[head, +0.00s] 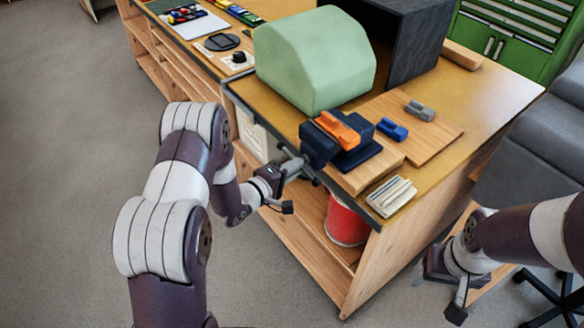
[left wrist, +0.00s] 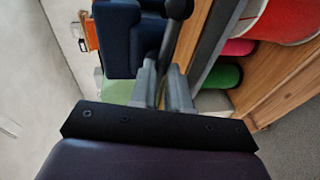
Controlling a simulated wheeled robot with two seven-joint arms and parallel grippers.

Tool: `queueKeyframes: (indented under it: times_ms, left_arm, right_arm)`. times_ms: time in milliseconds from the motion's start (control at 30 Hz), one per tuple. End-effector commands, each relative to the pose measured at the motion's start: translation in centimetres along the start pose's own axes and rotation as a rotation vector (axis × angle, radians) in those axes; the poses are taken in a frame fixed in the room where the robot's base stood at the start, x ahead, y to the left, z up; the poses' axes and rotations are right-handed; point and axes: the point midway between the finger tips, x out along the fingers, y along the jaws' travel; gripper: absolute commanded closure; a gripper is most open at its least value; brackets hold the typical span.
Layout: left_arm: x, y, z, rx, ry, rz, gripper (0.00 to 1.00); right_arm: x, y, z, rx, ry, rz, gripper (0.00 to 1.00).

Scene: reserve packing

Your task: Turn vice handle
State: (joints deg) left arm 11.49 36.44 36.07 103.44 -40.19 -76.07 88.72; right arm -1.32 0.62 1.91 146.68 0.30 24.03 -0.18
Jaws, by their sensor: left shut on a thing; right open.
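The dark blue vice (head: 355,156) stands on a wooden board at the bench edge, with an orange piece (head: 338,129) between its jaws. In the left wrist view the vice (left wrist: 118,40) is at the top left. The dark vice handle (left wrist: 168,42), with a rounded end, runs down between my left fingers. My left gripper (head: 294,167) is beside the vice's front; its grey fingers (left wrist: 162,90) are shut on the handle. The gripped part is partly hidden by the fingers. My right gripper (head: 440,270) is open, low at the right, away from the bench.
A large green block (head: 314,60) and a dark grey box (head: 405,40) stand behind the vice. Blue (head: 392,129) and grey (head: 420,110) small pieces lie on the board. A stack of cards (head: 391,196) lies at the front corner. A red bin (head: 345,221) is on the shelf below.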

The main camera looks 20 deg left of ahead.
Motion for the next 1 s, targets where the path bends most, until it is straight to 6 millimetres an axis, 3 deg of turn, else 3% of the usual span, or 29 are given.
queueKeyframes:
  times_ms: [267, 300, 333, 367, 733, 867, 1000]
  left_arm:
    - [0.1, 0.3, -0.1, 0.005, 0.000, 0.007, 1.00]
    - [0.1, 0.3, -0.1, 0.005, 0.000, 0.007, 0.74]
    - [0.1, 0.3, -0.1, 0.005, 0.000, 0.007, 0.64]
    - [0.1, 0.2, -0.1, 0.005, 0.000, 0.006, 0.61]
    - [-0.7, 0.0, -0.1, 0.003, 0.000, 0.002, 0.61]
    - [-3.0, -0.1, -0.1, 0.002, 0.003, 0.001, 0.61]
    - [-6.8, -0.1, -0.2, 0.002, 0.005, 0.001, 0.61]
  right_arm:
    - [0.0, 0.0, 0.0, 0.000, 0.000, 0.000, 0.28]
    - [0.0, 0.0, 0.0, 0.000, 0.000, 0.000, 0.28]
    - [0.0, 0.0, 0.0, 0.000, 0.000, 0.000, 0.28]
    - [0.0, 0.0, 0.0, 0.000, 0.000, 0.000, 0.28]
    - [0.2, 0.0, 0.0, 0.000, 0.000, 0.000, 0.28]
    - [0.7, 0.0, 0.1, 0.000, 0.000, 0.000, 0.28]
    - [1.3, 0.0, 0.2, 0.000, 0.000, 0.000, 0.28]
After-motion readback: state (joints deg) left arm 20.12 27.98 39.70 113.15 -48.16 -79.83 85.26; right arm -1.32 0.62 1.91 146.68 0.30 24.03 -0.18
┄┄┄┄┄┄┄┄┄┄┄┄┄┄┄┄┄┄┄┄
## Instructions for the task:
Return only the lines running from the top of the data to the line that holds "Your task: Turn vice handle". Include both of those lines, but skip the pictures.

## Solution for this problem:
[head, +0.00s] 
[left wrist, +0.00s] 
Controlling a simulated wheeled robot with two seven-joint arms and parallel grippers.

Tool: `queueKeyframes: (indented under it: times_ms, left_arm, right_arm)`. times_ms: time in milliseconds from the motion's start (control at 30 Hz), one per tuple. End-effector commands, each relative to the pose measured at the motion's start: translation in centimetres along the start pose's own axes and rotation as a rotation vector (axis × angle, radians) in those axes; the poses are taken in a frame fixed in the room where the robot's base stood at the start, x ahead, y to the left, z up; the poses' axes and rotations are right-handed; point and axes: the point midway between the finger tips, x out along the fingers, y along the jaws' travel; gripper: absolute commanded closure; a gripper is most open at its least value; brackets hold the typical span.
Layout: left_arm: x, y, z, rx, ry, rz, gripper (0.00 to 1.00); right_arm: x, y, z, rx, ry, rz, gripper (0.00 to 1.00).

Scene: reserve packing

Your task: Turn vice handle

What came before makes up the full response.